When I was a child, we learned the lyrics to the iconic McDonald's Big Mac song:
"Two all-beef patties, special sauce, lettuce, cheese, pickles, onions on a sesame seed bun."
The jingle concluded with the verse, "You deserve a break today, at McDonald's." We would sing this song, I am sure to great annoyance to my parents, on car trips. And the marketing work beautifully, because my sister and I would pester my father to pull over to a McDonald's for a lunch break.
My father was an independent restaurant owner. And in the 1970's, fast food restaurants were making their encroachments into small towns across our nation. He decried the competition and loathed the fast-food style of service. As a result, my father refused to stop the car to dine at that "clown's" restaurant.
Thinking back to the McDonald's jingle, I knew what all the ingredients were save one. What the hell was "special sauce?" Nobody knew and the folks at McDonald's kept it a secret as well. It was if the overly salty twin burger delight, served with lettuce, cheese, pickles, onions on a sesame seed bun simply could not be duplicated because the secret behind McDonald's "special sauce" was locked away in a vault and more tightly guarded than the gold at Fort Knox.
In the 1970's, all the burger franchises chasing the Golden Arches, adopted the same marketing schtick. They created their own versions of "special sauce" as their recipes for success. The "special sauce" game got so overplayed that by the time I got to high school in the '80s, the whole "special sauce" war had become a joke. So much so, that the joke made an appearance in the movie, Fast Times at Ridgemont High. (See movie clip here.)
As I transitioned my own restaurant career from dishwasher, to cook, to manager, I started looking for other restaurants' secrets to success. I worked in my father's restaurant, and in other operations about the State of Minnesota. And back then, success was defined by whether the restaurant had money in its bank account at the end of the month after making payroll, vendor payments and rent.
I asked the owners I worked for how they set up their restaurants for profit. If I got a coherent answer at all, it was usually something vague like, "keep your food cost below 30% or, watch what ends up in the garbage can or, provide good service and your customers will come back." I started to believe that all these restaurant operators knew the recipe for success, but just like McDonald's, they were keeping it a secret and hidden from my view. It was if the "special sauce" profit recipe was their very own creation and if their competitors got a hold if it, they would be ruined.
As I grew my career in the '90s, I approached my operational job as a scientist in a lab coat. I was determined to break down the profit "special sauce" recipe. In my effort to learn the ingredients that make a successful restaurant, I studied P&L statements and took notes on food, liquor and labor cost percentages. I studied operational SOPs and how to set up preferred vendor agreements.

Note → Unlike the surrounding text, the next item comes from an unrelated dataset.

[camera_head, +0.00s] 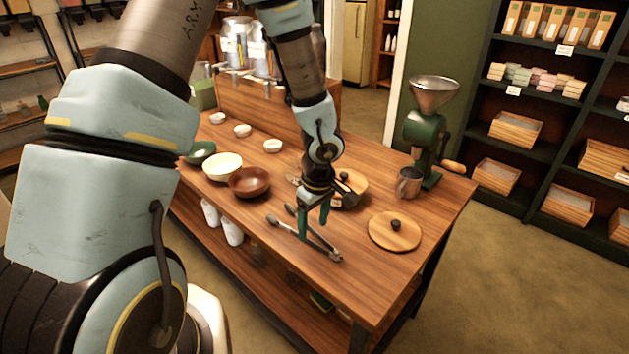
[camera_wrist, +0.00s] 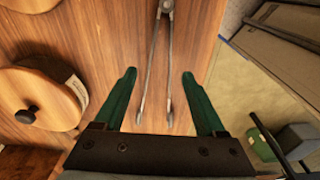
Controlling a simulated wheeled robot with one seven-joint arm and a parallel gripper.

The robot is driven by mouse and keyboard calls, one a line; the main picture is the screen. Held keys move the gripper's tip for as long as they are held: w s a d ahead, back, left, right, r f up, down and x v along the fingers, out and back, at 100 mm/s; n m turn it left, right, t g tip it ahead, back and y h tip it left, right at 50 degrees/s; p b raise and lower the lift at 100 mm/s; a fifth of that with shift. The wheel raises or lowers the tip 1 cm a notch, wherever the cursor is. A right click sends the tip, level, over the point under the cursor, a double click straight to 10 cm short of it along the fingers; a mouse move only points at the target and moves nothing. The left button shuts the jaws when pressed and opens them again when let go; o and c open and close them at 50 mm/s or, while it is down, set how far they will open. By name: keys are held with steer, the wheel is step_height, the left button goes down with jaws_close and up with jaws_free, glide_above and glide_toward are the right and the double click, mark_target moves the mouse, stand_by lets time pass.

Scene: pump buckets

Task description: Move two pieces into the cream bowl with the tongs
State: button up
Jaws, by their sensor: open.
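The tongs (camera_head: 285,228) lie on the wooden table below my gripper (camera_head: 313,228), with their two arms spread in a narrow V. In the wrist view the tongs (camera_wrist: 151,75) show between the green fingers of my gripper (camera_wrist: 158,74), which is open. The fingers look apart from the tongs; the exact height gap is hard to tell. The cream bowl (camera_head: 222,163) stands on the table to the left, next to a brown bowl (camera_head: 249,183) and a dark green bowl (camera_head: 200,151). I cannot make out separate pieces in any bowl.
A round wooden lid with a black knob (camera_head: 394,232) lies to the right. Small white bowls (camera_head: 242,130) stand farther back.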

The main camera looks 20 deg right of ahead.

I worked for some very successful restaurants, and I had access to their finances, and I had believed that I peered into their vault and got a glimpse at their "secret sauce." I was confident that I was armed with enough knowledge to open and operate my own restaurant. So, living out my own punchline (I know how to make a small fortune in the restaurant business, start with a large fortune,) I opened my own restaurant in 1999. That story is well documented in my book, Restaurant Management, the Myth, the Magic, the Math.
What did I learn?
Most independent restaurants that survive the first two years find profit by "trial and error," and not through a well thought-out and executed plan.
It’s not that owners don't want to share their profit "recipe," they simply don't really know what it is. Over time, they have adjusted it with a pinch of labor and a dash of social media, but they never write down the recipe.
They do, however, sense that if they stop doing what they are doing, they will be in trouble, but most really can't define what it is that they are doing that yields profit.
Ultimately, I learned that the "secret sauce" recipe for profit is just as much of a secret to independent restaurant operators as it is to the teams that run them.
In my book, I published the recipe for restaurant success. Here is a hint, it has everything to do with how a restaurant manages its overhead as a factor to Cost of Goods, and almost nothing to do with managing food, liquor and labor costs as a percentage of sales. As it painfully turned out for me, and countless other independent restaurant upstarts, we were all following someone else's "secret" profit recipe. And those restaurants’ particular mixture of financial ingredients could only produce a profit in our stores if we mimicked their identical overhead and sales conditions. Which is nearly impossible to do, even within a multistore concept of like restaurants.
My restaurant “secret sauce” profit recipe is no secret. I published it in my book and shared it with the restaurant community. It is my goal that every person that dreams of opening a restaurant knows the profit recipe for success. Dreams of independence start by making sure you own your business, and that your business doesn’t own you!